Picture the scene: you're partying with your mates at your favourite rock night, singing your wee heart out to classic Bring Me The Horizon anthem Can You Feel My Heart?, and a circle dance pit breaks out around you. As you see the usual run of twenty-to-thirty-something emo diehards skip, jump and bounce around you, out of the gloom comes Flavor Flav from Public Enemy, who merrily sings in your face for a couple of seconds before disappearing into the giddy mob again. 

That's exactly what happened at a recent edition of Emo Nite, the smash hit, touring emo club night that has appeared at cities across the US as well as at festivals like Coachella.

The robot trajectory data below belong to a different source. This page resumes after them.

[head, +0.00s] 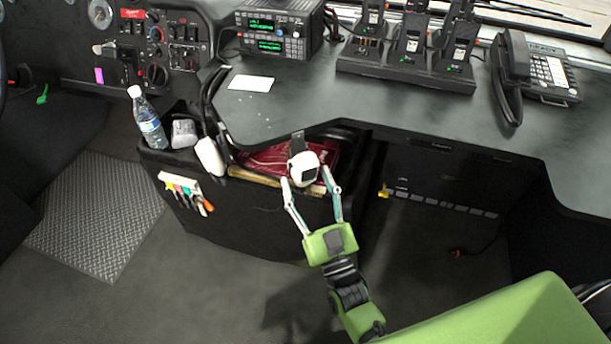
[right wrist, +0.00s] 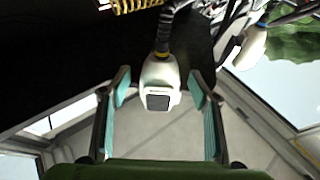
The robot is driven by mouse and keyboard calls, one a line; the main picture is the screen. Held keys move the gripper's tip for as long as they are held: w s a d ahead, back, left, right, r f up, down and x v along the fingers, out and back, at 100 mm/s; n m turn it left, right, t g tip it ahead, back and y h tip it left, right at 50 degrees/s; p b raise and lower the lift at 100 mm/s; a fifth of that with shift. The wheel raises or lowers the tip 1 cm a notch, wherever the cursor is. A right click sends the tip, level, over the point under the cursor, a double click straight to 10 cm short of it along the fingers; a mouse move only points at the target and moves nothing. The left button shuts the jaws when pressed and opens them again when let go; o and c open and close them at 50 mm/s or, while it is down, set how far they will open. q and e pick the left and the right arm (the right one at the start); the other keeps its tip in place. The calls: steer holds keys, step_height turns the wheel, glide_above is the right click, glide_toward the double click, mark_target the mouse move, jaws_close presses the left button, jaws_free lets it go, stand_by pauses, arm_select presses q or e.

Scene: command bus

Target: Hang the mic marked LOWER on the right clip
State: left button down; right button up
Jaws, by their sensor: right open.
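A white handheld mic (head: 303,168) with a dark square face hangs at the front edge of the desk. It also shows in the right wrist view (right wrist: 160,86), with a dark cord at one end. My right gripper (head: 311,188) is open, its two fingers on either side of this mic with gaps beside it; it also shows in the right wrist view (right wrist: 161,90). A second white mic (head: 210,157) hangs farther left, by the bin; it appears in the right wrist view too (right wrist: 251,47). I cannot read a LOWER mark on either. The clips are not clearly visible. My left gripper is out of view.
A black bin (head: 245,215) under the desk edge holds a water bottle (head: 147,119), a red folder and pens. A radio unit (head: 278,30), handset chargers (head: 405,62) and a desk phone (head: 540,75) stand on the desk. The floor in front is open.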

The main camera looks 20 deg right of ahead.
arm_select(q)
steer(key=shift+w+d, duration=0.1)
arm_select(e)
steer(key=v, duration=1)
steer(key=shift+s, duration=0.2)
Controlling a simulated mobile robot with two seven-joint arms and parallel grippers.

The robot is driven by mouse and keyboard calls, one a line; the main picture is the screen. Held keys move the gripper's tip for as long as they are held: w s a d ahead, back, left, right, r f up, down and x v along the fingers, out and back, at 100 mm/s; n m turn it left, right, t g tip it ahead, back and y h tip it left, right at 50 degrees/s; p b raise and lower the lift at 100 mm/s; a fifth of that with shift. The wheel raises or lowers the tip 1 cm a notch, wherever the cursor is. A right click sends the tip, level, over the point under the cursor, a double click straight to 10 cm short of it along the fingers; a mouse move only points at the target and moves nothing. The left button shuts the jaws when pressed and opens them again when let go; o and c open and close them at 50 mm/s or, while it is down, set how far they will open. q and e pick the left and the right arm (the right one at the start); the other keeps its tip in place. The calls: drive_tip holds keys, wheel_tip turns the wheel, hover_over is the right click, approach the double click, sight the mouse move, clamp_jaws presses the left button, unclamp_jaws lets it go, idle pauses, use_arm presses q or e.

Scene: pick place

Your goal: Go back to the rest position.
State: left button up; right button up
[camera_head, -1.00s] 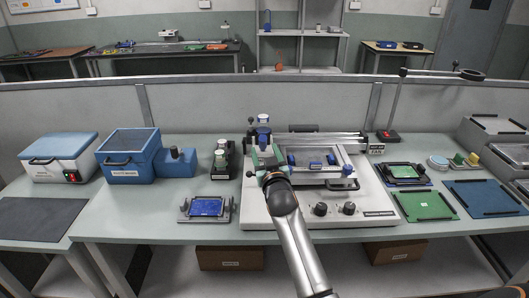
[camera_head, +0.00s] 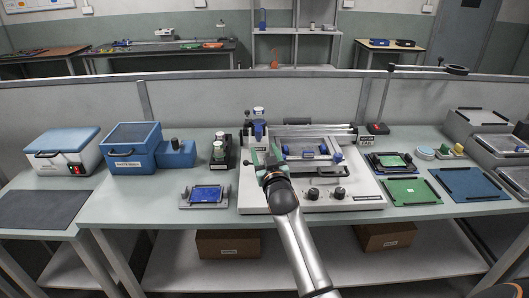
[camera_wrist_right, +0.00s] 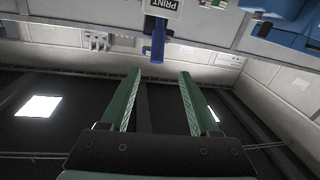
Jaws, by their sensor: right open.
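My right gripper (camera_head: 264,157) is in the head view, over the left part of the white printing machine (camera_head: 370,200). Its green fingers are apart. In the right wrist view the gripper (camera_wrist_right: 160,74) is open with nothing between its fingers. A blue post (camera_wrist_right: 158,42) with a PRINT label (camera_wrist_right: 163,5) shows beyond the fingertips there. I cannot tell its exact distance from them. My left gripper is not in view.
A blue board on a small fixture (camera_head: 207,194) lies left of the machine. A blue box (camera_head: 132,148) and a dark bottle rack (camera_head: 222,154) stand behind it. Green (camera_head: 410,191) and blue (camera_head: 468,184) mats lie to the right.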

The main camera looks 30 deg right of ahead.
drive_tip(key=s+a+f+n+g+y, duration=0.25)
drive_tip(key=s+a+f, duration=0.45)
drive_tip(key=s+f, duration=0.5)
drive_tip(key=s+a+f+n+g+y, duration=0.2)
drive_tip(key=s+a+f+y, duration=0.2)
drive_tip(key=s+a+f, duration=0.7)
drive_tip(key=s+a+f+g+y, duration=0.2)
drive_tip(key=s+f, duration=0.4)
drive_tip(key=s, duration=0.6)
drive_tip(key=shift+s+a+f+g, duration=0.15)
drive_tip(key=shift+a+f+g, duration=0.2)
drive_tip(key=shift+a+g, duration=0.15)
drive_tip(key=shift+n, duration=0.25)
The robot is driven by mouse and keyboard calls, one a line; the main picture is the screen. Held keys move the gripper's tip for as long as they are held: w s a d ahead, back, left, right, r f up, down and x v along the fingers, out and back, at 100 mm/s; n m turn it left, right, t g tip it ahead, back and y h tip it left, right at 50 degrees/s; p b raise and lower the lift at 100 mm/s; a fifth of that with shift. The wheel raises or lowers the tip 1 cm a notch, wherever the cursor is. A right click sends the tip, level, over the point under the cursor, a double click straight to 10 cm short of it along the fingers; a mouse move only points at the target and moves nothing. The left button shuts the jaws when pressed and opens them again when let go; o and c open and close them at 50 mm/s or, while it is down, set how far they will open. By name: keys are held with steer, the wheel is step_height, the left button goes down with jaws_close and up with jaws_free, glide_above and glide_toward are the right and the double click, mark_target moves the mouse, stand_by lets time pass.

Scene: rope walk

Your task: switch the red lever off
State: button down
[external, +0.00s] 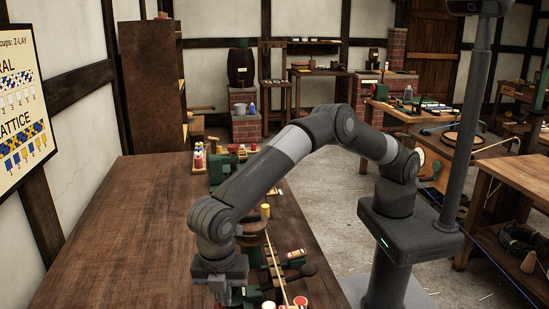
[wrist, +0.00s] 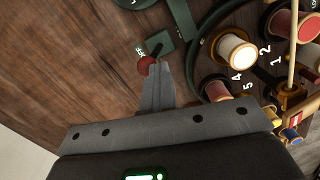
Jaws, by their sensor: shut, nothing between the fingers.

In a video since uploaded to social media by Emo Nite themselves, Flavor Flav can be seen enjoying himself to the hallmark Bring Me track, surrounded by fellow clubbers who are either happily surprised to see him or completely oblivious that they're sharing dance floor space with a certified rap icon. Flavor himself acknowledged the video later, posting in the comments that most emo of sentiments: "IT'S NEVER BEEN A PHASE." 

Watch the video below.

Many fans who have watched the footage have been quick to point out that Flavor Flav already had serious cred with the emo scene: he appeared in the video for Taking Back Sunday's 2003 single You're So Last Summer. Both Flavor Flav and Taking Back Sunday are natives of Long Island, New York. Public Enemy, of course, famously also have cred in the heavy metal scene: the hip hop icons sampled Slayer's Angel Of Death on 1988 track She Watch Channel Zero?!, and collaborated with Anthrax for a metal reimagining of Bring The Noise in 1991. “Bring The Noise was the logical evolution of a seed that was planted," said Chuck D in an interview he and Anthrax's Scott Ian took part in with Metal Hammer in 2016. "Run-DMC and the Beastie Boys were the precursors, but before that there had been Johnny Lydon collaborating with Afrika Bambaataa in 1984.” Anthrax and Public Enemy would embark on a historic co-headline tour in 1991 following the release of Bring The Noise.